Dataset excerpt

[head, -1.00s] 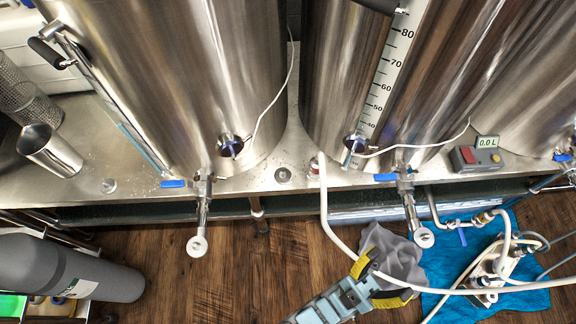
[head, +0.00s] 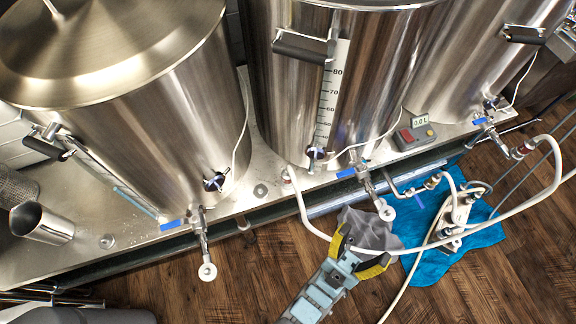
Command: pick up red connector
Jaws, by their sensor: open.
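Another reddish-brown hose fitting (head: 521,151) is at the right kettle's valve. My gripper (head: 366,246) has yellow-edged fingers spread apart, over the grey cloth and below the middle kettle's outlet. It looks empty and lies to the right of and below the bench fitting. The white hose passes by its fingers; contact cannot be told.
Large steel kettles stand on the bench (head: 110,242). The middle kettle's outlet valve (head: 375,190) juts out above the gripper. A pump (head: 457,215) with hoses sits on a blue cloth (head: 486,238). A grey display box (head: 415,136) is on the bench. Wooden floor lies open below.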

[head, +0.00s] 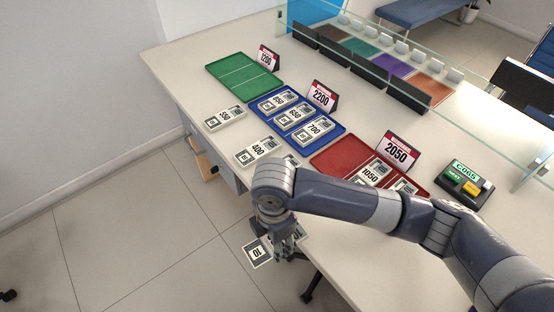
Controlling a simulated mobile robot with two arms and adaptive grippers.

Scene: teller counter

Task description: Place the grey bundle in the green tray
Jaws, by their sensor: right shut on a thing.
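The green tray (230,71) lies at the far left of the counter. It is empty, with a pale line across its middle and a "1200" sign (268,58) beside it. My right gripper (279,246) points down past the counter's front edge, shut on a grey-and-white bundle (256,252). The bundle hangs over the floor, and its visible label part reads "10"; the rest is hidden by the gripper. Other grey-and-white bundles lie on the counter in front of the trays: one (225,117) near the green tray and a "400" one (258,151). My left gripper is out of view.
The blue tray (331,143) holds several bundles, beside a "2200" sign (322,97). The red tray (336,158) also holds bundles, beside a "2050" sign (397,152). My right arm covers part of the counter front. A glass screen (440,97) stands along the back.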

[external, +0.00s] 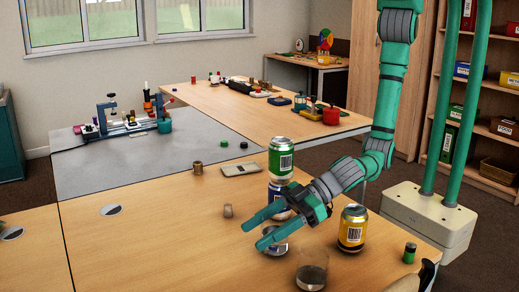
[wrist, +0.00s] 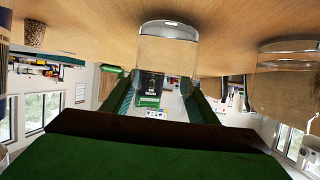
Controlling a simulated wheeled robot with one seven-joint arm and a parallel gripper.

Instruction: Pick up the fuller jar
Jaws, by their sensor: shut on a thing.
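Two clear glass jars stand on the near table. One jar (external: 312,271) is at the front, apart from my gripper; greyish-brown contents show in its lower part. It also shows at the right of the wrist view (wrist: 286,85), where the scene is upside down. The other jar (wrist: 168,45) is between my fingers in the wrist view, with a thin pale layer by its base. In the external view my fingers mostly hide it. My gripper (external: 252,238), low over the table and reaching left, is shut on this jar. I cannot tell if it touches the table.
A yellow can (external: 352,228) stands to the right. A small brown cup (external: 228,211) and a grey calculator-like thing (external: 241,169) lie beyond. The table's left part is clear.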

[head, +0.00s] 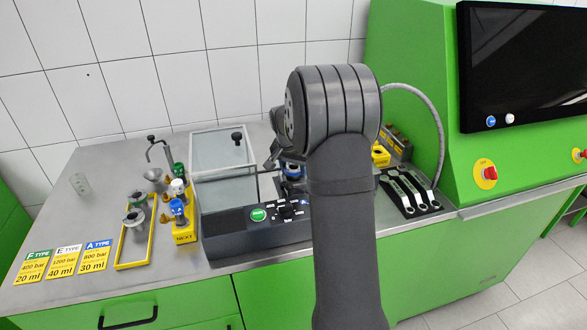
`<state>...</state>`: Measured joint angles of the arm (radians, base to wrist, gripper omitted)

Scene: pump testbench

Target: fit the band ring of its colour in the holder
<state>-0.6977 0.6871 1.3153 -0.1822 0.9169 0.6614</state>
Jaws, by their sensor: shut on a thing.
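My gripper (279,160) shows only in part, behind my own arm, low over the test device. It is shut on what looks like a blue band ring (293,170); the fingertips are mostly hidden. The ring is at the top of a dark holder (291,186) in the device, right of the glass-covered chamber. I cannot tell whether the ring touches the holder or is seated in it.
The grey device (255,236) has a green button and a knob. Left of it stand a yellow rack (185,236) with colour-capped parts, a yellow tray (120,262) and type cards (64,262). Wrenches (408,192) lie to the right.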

* * *

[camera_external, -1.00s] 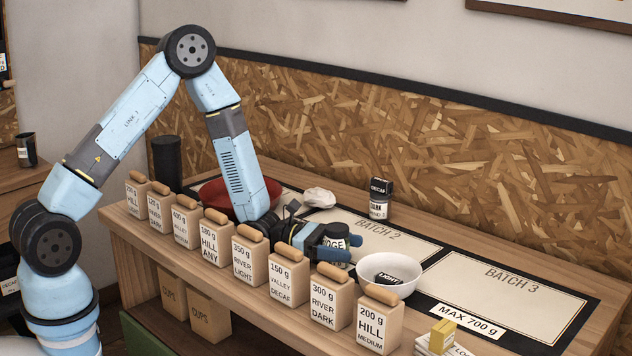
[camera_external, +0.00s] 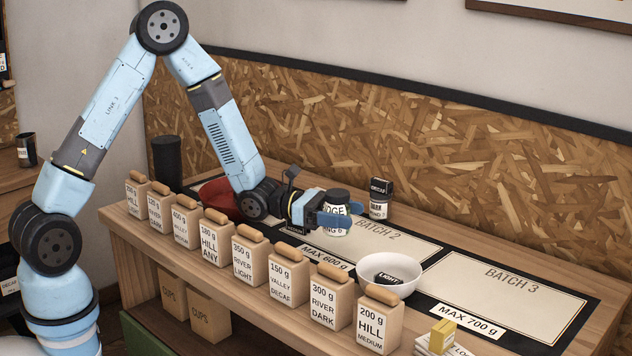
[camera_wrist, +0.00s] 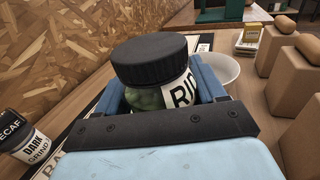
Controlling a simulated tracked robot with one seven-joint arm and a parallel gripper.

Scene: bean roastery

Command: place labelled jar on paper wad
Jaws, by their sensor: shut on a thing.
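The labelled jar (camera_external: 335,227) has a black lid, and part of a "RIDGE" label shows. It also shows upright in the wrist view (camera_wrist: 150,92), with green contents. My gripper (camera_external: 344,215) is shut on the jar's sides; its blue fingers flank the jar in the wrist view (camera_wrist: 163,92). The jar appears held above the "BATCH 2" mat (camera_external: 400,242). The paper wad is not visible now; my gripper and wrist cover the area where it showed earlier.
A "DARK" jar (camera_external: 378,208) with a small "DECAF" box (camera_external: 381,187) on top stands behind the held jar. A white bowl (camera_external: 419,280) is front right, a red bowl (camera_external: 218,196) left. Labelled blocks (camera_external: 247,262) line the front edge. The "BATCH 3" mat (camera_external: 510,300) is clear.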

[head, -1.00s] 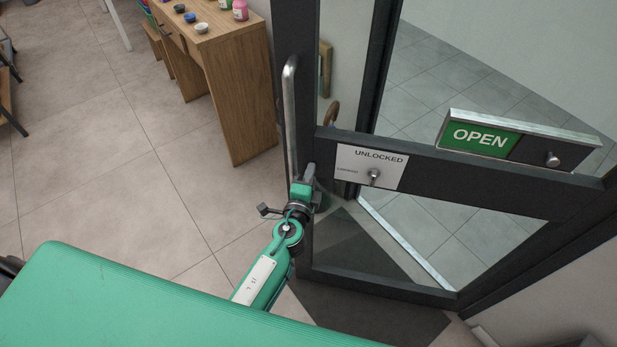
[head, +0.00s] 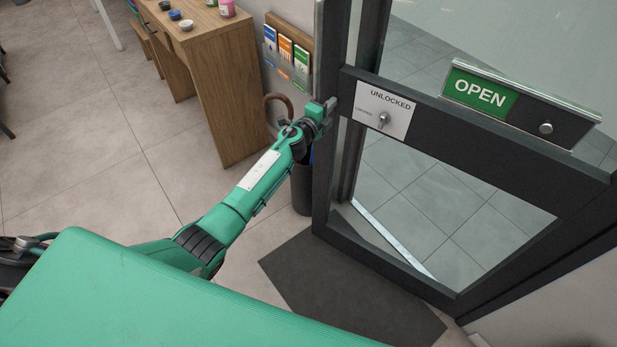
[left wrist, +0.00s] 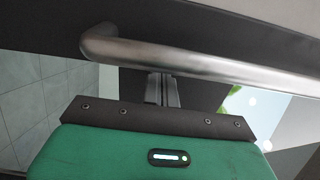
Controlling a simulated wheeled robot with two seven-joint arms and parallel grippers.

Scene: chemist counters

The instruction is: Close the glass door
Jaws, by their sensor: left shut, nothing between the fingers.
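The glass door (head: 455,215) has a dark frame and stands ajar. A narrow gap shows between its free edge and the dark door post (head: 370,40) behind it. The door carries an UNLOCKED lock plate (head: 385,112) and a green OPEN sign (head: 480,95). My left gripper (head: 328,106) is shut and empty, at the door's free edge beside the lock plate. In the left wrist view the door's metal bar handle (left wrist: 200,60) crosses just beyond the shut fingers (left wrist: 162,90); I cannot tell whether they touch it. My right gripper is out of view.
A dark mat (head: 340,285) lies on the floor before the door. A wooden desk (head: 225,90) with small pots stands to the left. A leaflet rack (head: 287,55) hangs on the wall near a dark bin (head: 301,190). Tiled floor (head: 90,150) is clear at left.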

* * *

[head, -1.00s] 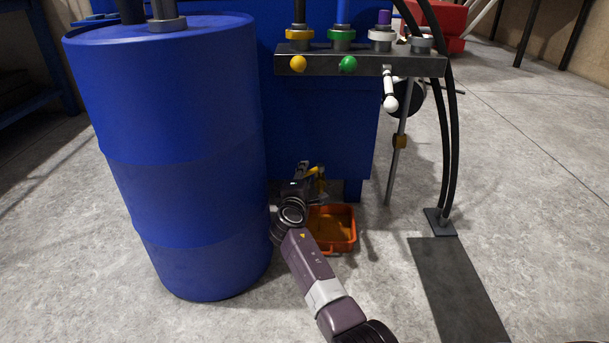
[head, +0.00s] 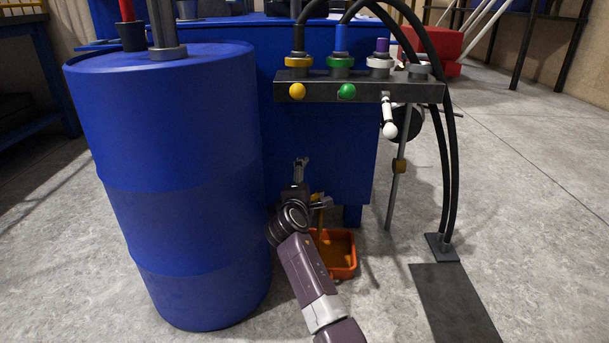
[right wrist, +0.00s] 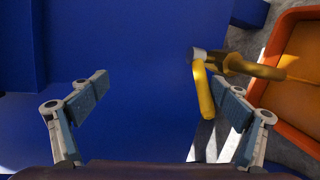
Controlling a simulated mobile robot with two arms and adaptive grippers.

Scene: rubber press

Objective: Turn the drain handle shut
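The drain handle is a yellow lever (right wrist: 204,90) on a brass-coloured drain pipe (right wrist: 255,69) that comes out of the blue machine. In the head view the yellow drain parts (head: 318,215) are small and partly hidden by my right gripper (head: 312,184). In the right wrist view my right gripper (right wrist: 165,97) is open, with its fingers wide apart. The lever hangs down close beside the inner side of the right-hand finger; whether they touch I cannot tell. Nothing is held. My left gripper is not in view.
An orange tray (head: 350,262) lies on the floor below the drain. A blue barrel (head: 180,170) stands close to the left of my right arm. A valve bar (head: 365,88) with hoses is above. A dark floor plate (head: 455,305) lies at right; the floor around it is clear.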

- **Short exercise**: In the data above, how many lines contain the string "simulated"? Answer with the number only.

- **Task answer**: 5